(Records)

•••

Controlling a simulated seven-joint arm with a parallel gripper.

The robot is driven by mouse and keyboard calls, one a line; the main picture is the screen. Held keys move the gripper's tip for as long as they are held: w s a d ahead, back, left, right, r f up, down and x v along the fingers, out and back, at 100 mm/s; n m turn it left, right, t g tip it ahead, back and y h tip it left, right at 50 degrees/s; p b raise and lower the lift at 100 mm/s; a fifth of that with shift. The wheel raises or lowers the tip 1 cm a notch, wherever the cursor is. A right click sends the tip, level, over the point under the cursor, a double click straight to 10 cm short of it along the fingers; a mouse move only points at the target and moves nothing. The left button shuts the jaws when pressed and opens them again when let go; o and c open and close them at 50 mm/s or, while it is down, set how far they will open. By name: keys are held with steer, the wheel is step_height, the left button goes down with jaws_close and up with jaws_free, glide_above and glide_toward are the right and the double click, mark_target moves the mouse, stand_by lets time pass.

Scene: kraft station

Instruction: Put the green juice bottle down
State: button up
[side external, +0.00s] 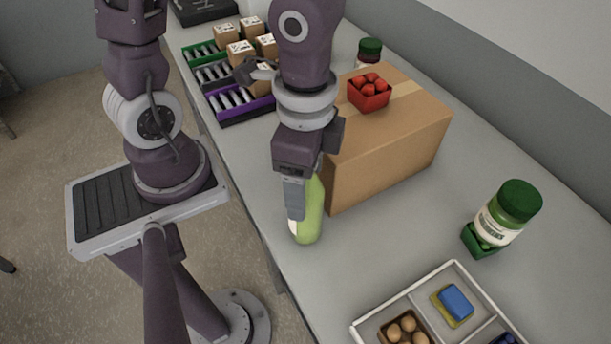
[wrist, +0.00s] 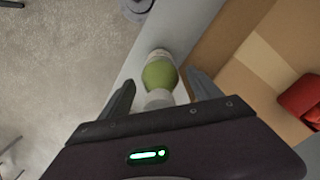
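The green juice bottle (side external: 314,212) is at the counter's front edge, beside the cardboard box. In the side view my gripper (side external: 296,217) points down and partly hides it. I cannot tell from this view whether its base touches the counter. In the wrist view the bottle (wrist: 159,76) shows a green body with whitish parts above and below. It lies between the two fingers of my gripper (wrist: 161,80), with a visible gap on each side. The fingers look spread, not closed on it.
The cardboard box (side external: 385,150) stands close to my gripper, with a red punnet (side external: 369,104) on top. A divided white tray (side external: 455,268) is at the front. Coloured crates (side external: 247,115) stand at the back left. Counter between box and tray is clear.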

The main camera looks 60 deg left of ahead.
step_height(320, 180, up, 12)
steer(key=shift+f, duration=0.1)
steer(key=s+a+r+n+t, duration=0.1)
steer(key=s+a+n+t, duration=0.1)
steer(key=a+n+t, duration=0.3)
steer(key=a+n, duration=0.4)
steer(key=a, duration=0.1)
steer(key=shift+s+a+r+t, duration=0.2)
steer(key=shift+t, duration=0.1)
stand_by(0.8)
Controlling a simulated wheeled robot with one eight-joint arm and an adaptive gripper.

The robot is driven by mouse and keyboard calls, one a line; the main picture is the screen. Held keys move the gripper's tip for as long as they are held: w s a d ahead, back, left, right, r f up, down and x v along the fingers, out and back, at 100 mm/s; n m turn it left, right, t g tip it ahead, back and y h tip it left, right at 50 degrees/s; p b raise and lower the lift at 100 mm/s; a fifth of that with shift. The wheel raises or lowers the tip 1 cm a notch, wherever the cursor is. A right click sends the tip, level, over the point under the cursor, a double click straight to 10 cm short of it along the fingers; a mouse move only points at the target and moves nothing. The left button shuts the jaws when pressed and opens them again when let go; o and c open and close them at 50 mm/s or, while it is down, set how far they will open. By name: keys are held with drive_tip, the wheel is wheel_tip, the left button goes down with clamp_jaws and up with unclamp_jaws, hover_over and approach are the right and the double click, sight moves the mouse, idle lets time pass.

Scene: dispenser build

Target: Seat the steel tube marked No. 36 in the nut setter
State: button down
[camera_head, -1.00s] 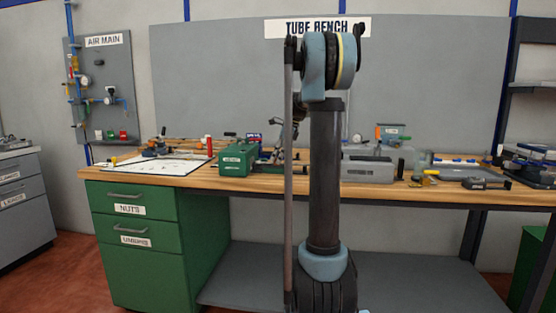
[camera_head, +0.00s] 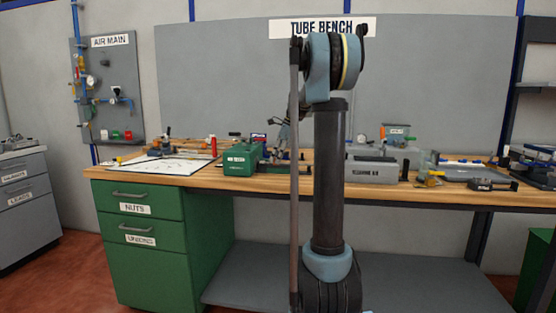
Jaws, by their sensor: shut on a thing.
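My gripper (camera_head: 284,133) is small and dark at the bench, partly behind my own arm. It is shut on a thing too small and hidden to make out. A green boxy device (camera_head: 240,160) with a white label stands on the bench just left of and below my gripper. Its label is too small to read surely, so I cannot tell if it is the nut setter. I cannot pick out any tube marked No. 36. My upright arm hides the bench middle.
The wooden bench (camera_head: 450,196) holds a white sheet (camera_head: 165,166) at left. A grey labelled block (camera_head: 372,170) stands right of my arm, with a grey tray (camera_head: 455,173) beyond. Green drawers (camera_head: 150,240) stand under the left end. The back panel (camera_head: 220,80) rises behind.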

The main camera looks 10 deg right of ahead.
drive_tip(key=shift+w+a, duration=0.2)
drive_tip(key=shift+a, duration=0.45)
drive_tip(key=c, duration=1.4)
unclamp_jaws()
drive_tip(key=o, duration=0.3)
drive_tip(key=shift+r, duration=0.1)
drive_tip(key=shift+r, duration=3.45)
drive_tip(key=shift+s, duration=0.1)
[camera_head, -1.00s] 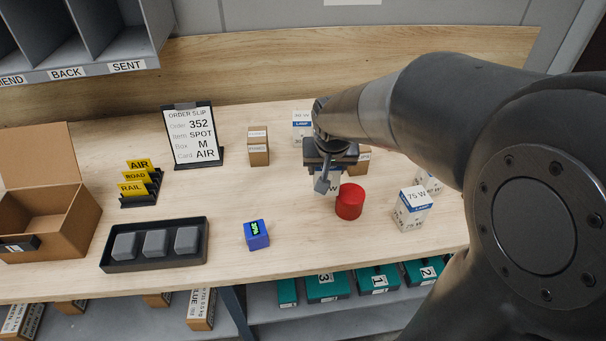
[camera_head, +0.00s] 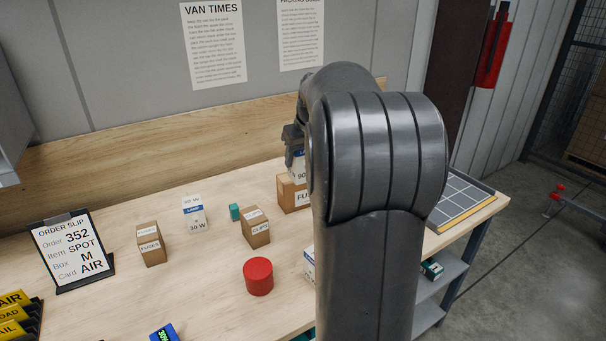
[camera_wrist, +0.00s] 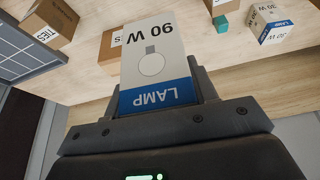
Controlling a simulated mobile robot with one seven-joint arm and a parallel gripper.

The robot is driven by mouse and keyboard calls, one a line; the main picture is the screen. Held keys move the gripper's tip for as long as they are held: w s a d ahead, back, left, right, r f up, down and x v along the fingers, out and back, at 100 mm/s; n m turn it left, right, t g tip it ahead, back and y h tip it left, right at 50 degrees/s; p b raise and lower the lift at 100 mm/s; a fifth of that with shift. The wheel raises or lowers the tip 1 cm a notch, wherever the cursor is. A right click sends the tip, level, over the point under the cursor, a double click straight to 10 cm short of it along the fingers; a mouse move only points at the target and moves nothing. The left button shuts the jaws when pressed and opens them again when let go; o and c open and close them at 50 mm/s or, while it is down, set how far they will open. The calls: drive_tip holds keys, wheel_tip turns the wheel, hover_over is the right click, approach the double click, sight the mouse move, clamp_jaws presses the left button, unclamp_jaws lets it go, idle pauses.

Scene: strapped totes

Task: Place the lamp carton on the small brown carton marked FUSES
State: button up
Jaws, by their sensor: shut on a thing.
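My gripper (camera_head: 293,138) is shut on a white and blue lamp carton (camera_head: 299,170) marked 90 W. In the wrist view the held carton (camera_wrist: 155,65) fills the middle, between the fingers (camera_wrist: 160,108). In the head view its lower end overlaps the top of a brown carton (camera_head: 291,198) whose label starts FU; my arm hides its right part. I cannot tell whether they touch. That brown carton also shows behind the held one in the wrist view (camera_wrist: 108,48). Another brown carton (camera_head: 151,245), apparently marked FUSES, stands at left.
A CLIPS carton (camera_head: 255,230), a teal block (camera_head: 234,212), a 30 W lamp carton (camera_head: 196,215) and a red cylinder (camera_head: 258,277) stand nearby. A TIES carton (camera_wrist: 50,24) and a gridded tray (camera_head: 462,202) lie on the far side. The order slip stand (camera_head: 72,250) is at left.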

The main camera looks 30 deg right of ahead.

•••

Brief
Give nothing but the count of lines in the listing above that hold the string "seven".

Response below
2